__What you have to do__. In the data that follows, count each line holding the string "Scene"; answer with the number only.

#####

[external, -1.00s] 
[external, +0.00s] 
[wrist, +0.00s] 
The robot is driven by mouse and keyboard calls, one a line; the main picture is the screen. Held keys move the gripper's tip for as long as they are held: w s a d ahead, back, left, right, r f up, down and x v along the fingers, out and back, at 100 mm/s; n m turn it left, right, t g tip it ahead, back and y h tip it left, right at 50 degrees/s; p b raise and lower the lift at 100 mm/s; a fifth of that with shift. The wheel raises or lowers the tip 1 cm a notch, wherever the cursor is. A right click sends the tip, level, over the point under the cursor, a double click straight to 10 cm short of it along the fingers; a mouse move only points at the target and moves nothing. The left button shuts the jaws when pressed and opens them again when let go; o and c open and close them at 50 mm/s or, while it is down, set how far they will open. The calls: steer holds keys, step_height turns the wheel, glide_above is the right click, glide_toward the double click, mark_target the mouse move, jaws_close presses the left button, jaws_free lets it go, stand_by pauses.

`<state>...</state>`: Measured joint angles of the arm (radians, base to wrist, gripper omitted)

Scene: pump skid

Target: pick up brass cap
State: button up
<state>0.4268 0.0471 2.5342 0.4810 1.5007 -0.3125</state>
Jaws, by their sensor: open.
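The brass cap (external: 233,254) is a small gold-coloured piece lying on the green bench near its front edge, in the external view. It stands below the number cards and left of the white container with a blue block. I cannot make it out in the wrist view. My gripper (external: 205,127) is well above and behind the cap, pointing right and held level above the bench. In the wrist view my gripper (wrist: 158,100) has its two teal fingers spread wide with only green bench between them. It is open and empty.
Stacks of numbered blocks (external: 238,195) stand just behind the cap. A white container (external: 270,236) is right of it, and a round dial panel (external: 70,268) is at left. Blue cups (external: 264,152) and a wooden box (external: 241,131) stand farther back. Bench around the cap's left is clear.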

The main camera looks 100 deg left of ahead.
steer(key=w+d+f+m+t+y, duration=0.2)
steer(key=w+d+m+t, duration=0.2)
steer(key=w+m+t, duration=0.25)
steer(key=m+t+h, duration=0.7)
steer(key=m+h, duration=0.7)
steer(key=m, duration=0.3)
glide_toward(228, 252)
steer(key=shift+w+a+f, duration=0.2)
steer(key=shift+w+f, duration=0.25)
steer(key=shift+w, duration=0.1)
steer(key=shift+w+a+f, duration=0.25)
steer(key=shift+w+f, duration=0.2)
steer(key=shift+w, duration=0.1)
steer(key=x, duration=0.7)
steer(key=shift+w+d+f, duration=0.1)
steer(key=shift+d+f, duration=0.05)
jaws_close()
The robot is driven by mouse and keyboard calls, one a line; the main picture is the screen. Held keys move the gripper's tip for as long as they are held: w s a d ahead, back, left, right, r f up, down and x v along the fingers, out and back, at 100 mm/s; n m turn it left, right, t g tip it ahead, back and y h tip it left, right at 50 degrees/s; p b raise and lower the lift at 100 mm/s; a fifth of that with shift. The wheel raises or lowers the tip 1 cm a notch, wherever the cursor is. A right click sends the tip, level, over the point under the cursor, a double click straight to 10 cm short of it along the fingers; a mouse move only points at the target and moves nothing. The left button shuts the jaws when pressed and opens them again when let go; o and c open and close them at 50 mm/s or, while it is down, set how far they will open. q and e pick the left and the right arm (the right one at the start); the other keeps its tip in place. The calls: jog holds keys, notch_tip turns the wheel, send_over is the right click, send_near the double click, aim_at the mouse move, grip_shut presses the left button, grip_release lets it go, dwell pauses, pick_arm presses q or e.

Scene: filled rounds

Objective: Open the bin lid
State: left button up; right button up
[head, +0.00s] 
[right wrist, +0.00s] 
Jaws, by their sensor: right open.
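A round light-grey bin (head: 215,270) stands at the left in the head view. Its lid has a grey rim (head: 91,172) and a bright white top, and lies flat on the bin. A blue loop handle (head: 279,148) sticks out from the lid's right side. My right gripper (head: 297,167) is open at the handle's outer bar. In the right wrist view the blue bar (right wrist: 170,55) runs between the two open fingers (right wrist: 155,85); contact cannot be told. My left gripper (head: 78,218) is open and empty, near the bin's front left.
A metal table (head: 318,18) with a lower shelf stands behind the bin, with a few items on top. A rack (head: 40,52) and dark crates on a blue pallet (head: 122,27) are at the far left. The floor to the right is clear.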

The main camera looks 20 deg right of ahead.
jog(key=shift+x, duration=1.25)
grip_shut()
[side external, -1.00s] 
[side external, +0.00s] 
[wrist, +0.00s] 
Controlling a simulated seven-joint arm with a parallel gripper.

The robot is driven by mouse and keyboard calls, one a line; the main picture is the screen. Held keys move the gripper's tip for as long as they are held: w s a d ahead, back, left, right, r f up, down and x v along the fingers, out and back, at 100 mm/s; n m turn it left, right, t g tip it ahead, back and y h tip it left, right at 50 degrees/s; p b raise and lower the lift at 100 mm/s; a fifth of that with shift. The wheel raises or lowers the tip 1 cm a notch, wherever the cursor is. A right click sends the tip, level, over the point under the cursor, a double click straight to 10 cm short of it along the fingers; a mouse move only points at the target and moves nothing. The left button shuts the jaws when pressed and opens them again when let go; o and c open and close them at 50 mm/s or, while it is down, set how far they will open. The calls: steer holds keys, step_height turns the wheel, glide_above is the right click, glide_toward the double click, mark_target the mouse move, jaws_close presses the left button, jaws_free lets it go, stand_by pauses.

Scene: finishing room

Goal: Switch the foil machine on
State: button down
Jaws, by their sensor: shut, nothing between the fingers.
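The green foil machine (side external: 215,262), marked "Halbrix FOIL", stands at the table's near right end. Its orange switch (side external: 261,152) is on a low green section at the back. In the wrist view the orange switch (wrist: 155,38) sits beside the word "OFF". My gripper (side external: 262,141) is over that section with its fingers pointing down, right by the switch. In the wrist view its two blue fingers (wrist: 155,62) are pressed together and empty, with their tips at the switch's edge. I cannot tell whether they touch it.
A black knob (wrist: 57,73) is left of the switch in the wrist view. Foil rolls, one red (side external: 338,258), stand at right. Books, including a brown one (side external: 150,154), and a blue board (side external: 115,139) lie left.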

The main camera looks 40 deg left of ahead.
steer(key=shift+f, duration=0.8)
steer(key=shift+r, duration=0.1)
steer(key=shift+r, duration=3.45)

#####

__Exercise output__. 3